Pengangkatan-Pemberhentian Pejabat Daerah Wewenang Mendagri Dipersoalkan
Berita

Pengangkatan-Pemberhentian Pejabat Daerah Wewenang Mendagri Dipersoalkan

Pemohon diminta mempelajari bentuk dan sistematika permohonan, menguraikan kedudukan hukum, dan hak konstitusional yang terlanggar dengan berlakunya pasal-pasal yang diuji.

Oleh:
Agus Sahbani
Bacaan 2 Menit
Gedung MK. Foto: RES
Gedung MK. Foto: RES

Mahkamah Konstitusi (MK) menggelar sidang perdana pengujian Pasal 83A ayat (1), (2) UU No. 24 Tahun 2013 tentang Perubahan Kedua Atas UU No. 23 Tahun 2006 tentang Administrasi Kependudukan (UU Adminduk) di ruang sidang MK, pada Rabu (30/10/2019) kemarin.
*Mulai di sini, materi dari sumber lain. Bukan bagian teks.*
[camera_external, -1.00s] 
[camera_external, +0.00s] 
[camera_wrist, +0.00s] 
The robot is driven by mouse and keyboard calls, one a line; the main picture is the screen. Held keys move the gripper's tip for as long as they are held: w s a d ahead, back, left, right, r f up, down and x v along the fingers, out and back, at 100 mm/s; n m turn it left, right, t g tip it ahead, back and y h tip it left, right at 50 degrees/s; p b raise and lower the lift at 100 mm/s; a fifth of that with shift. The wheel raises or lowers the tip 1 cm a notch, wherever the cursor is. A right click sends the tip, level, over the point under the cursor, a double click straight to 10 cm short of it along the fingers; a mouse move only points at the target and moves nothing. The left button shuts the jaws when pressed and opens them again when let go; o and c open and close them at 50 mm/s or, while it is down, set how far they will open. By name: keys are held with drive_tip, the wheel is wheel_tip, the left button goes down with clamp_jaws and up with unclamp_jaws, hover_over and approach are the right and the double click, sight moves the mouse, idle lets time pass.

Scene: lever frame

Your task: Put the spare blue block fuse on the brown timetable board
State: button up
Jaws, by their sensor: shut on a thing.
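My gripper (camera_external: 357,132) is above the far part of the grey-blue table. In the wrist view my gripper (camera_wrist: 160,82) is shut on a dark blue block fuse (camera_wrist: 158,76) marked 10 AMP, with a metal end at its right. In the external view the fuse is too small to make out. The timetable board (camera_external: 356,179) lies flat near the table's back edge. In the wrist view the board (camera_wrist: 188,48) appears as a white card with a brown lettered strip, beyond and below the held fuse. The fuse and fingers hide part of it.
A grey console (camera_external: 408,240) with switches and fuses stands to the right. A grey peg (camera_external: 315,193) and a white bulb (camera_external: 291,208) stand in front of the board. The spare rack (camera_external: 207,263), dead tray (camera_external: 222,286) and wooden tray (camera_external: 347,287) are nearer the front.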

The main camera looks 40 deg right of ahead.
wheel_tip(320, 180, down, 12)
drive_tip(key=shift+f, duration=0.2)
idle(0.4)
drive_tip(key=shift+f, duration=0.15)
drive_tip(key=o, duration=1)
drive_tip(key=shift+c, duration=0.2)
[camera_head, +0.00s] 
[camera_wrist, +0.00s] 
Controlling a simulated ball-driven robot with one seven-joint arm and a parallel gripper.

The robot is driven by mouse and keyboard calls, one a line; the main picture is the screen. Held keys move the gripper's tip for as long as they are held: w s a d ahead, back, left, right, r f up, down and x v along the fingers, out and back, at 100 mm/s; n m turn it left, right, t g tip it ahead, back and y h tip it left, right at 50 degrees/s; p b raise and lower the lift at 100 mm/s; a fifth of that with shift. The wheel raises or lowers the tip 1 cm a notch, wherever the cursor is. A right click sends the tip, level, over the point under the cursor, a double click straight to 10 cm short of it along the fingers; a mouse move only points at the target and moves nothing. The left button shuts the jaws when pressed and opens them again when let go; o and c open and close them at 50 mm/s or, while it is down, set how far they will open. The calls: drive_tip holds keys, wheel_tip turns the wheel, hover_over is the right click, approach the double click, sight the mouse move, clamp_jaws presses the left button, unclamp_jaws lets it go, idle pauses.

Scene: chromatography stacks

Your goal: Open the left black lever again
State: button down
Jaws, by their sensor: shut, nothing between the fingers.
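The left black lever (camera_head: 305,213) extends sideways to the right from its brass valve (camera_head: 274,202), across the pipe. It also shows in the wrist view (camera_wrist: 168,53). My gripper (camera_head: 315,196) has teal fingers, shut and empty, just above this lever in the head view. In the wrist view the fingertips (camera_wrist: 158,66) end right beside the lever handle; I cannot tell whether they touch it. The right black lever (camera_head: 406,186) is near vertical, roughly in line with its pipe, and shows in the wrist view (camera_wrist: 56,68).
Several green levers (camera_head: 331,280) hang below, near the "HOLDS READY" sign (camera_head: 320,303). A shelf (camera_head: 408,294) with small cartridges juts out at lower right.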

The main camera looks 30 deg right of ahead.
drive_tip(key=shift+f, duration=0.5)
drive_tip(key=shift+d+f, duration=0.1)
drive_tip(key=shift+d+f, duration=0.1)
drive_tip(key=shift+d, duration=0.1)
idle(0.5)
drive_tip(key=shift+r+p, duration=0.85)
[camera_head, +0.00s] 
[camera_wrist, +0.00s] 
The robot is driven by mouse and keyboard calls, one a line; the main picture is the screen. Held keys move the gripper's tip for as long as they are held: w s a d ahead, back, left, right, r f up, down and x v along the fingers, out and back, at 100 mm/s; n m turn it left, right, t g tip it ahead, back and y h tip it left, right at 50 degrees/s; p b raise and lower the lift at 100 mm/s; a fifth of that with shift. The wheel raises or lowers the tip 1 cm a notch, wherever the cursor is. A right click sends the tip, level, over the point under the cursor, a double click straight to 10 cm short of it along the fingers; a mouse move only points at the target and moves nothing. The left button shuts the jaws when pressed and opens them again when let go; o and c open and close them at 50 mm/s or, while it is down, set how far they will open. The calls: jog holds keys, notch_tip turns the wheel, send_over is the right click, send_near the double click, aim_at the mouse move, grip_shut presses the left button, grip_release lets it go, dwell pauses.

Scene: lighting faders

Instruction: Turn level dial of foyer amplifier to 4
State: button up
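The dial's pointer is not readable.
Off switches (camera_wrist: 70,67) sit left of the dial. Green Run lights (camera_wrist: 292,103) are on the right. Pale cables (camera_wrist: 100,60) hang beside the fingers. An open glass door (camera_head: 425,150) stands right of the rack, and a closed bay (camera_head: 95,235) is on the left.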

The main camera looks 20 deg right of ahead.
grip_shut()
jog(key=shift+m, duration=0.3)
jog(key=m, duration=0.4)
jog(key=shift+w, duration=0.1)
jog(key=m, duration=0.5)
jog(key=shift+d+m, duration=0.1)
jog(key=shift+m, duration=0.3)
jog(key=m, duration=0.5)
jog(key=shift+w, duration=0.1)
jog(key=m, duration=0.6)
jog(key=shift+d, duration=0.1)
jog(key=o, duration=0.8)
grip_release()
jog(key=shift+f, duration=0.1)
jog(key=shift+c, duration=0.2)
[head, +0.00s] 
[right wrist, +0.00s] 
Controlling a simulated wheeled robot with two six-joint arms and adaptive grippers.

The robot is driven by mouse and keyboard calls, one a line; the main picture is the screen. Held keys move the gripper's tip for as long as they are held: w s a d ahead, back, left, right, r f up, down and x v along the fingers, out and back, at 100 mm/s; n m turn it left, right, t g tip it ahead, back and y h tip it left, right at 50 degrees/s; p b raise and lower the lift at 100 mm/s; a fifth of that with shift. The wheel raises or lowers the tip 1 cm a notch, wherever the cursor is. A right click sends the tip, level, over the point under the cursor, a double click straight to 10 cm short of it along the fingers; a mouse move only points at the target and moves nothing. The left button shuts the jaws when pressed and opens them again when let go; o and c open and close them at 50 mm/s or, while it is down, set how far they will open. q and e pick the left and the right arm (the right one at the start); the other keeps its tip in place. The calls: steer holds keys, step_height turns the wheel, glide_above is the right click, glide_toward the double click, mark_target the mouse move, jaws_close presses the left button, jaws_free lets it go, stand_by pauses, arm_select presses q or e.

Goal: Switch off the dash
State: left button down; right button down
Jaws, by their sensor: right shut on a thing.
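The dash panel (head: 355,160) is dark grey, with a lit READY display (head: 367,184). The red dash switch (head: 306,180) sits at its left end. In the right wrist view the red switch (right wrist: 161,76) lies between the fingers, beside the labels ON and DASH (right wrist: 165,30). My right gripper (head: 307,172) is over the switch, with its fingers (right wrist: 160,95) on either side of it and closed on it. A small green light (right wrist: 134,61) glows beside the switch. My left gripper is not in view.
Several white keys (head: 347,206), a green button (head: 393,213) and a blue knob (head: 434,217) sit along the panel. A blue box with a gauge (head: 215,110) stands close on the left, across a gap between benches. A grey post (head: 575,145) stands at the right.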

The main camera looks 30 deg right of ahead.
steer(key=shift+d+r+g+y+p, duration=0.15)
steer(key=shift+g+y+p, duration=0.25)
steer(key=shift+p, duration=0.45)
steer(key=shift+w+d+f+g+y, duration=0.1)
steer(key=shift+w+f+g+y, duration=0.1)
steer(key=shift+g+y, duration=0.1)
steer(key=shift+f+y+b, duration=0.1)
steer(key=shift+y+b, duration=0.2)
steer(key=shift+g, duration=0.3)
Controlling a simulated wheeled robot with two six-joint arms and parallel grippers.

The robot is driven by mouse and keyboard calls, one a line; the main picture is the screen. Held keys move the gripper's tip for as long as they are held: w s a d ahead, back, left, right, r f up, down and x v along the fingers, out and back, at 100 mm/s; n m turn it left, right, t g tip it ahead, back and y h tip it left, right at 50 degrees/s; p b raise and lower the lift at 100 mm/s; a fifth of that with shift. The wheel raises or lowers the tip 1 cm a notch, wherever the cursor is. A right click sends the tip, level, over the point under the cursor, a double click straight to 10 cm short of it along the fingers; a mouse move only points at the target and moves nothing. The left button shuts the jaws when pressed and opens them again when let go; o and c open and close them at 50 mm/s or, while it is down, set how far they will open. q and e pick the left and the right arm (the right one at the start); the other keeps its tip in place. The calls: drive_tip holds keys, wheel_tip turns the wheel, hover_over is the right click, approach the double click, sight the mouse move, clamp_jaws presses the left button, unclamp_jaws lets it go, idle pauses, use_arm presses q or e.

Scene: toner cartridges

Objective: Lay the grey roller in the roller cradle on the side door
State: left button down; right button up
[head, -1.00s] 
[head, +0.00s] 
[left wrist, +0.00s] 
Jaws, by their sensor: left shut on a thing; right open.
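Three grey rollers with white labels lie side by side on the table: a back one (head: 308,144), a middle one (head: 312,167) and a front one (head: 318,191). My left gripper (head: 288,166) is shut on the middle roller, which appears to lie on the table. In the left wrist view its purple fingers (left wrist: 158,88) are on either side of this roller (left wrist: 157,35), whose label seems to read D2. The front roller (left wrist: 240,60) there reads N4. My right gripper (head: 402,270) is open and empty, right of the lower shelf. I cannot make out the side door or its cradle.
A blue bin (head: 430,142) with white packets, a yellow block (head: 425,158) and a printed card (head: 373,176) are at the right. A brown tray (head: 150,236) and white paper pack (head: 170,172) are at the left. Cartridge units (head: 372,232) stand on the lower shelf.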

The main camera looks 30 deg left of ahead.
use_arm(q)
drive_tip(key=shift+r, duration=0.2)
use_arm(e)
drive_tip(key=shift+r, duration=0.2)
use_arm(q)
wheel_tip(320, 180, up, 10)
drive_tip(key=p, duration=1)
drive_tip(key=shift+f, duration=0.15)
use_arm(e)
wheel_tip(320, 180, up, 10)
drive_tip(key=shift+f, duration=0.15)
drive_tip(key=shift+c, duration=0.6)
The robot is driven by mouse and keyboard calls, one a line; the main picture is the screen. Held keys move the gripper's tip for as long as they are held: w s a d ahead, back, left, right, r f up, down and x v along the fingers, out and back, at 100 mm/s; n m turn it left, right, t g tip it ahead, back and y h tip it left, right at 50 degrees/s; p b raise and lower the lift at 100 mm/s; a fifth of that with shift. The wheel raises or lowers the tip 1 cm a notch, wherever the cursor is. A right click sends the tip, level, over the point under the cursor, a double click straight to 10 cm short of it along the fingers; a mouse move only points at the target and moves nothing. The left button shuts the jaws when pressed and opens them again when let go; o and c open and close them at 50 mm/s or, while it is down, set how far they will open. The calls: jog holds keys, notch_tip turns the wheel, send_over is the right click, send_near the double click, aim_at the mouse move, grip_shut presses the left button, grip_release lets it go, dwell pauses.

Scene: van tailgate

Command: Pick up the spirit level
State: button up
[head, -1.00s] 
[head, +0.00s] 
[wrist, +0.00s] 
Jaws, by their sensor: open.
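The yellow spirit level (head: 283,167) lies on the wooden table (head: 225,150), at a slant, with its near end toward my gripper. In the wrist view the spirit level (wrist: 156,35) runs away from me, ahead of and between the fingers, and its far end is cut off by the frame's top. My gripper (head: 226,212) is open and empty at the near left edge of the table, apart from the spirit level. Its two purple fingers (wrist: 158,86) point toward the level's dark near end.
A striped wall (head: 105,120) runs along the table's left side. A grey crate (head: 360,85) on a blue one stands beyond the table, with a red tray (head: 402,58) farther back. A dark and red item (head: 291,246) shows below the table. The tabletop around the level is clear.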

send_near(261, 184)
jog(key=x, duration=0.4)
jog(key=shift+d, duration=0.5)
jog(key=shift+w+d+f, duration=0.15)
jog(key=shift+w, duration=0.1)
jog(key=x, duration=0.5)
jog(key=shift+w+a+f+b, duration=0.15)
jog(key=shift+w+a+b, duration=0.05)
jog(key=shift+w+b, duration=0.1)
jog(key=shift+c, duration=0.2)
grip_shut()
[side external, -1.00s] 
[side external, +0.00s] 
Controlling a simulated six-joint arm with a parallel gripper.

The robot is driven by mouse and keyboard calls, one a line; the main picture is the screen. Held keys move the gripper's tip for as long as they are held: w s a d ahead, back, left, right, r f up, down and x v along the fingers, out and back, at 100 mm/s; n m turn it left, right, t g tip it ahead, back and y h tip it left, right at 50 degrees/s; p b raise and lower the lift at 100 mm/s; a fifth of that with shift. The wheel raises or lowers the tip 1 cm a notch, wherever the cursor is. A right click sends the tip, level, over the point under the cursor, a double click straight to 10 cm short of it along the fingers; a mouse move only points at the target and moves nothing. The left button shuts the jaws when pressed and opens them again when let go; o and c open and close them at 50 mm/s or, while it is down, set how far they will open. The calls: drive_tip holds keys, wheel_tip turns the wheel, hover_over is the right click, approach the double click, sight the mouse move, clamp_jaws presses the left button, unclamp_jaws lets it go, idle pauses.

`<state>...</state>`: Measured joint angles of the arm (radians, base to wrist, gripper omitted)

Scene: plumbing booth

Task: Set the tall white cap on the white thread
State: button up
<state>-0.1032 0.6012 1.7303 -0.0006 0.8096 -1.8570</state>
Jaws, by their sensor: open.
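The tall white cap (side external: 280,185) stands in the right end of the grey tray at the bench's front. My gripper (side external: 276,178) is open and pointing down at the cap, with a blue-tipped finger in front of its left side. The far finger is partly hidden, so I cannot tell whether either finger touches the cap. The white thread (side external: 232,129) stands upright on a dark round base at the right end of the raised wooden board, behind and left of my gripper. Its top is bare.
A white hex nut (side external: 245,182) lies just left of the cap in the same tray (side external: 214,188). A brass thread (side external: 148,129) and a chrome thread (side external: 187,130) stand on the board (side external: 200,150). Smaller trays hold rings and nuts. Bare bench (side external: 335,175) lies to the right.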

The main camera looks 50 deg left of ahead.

Perkara yang teregistrasi dengan nomor perkara 64/PUU-XVII/2019 ini dimohonkan oleh Asrullah yang berstatus mahasiswa.

 

Dalam permohonan ini, Pemohon menilai pengangkatan dan pemberhentian pejabat struktural di pemerintahan daerah oleh Menteri, dalam hal ini Menteri Dalam Negeri, bertentangan konstitusi yang menganut filosofi otonomi daerah dan desentralisasi.        

 

Selengkapnya, Pasal 83A ayat (1) UU Adminduk berbunyi, “Pejabat struktural pada unit kerja yang menangani administrasi kependudukan di provinsi diangkat dan diberhentikan oleh menteri atas usulan gubernur.” Sedangkan Pasal 83A ayat (2) berbunyi, “Pejabat struktural pada unit kerja yang menangani adminstrasi kependudukan di kabupaten/kota diangkat dan diberhentikan oleh menteri atas usulan bukati/walikota melalui gubernur.”

 

“Kedua pasal itu bertentangan dengan Pasal 1 ayat (2) dan ayat (3); Pasal 18 ayat (1), ayat (2), dan ayat (5); Pasal 18A ayat (2); Pasal 28C ayat (1); Pasal 28D ayat (1); Pasal 28H ayat (2), serta Pasal 28I ayat (4) dan ayat (5) UUD 1945,” ujar Asrullah dalam persidangan sebagaimana dikutip laman resmi MK.

 

Asrullah menegaskan UU Adminduk telah memasukkan rezim pengangkatan dan pemberhentian pejabat tinggi pratama di tingkat provinsi maupun kabupaten/kota menjadi kewajiban menteri. Pejabat struktural yang dimaksud dalam pasal a quo tidak dijelaskan secara otentik. Namun pengaturannya didelegasikan penjabarannya pada peraturan perundang-undangan yang lebih teknis tentang pembinaan dan pengembangan karier.

 

Menurutnya, pasal yang diujikan secara moral dan filosofi bertentangan dengan prinsip desentralisasi kekuasaan (dari pemerintah pusat ke pemerintah daerah) dan (menghambat) upaya mempercepat terwujudnya kesejahteraan masyarakat melalui pemberdayaan dan peran serta masyarakat dengan kekhasan suatu daerah dalam kerangka sistem NKRI.

 

“Karena itu, pemberian kewenangan pada menteri dalam hal pengangkatan dan pemberhentian pejabat struktural dalam bidang kependudukan dan catatan sipil di level provinsi dan kabupaten/kota tidaklah sesuai dengan semangat konstitusi dan filosofi otonomi daerah,” ujar Asrullah di hadapan sidang yang dipimpin oleh Hakim Konstitusi Saldi Isra yang didampingi Hakim Konstitusi I Dewa Gede Palguna dan Wahiduddin Adams.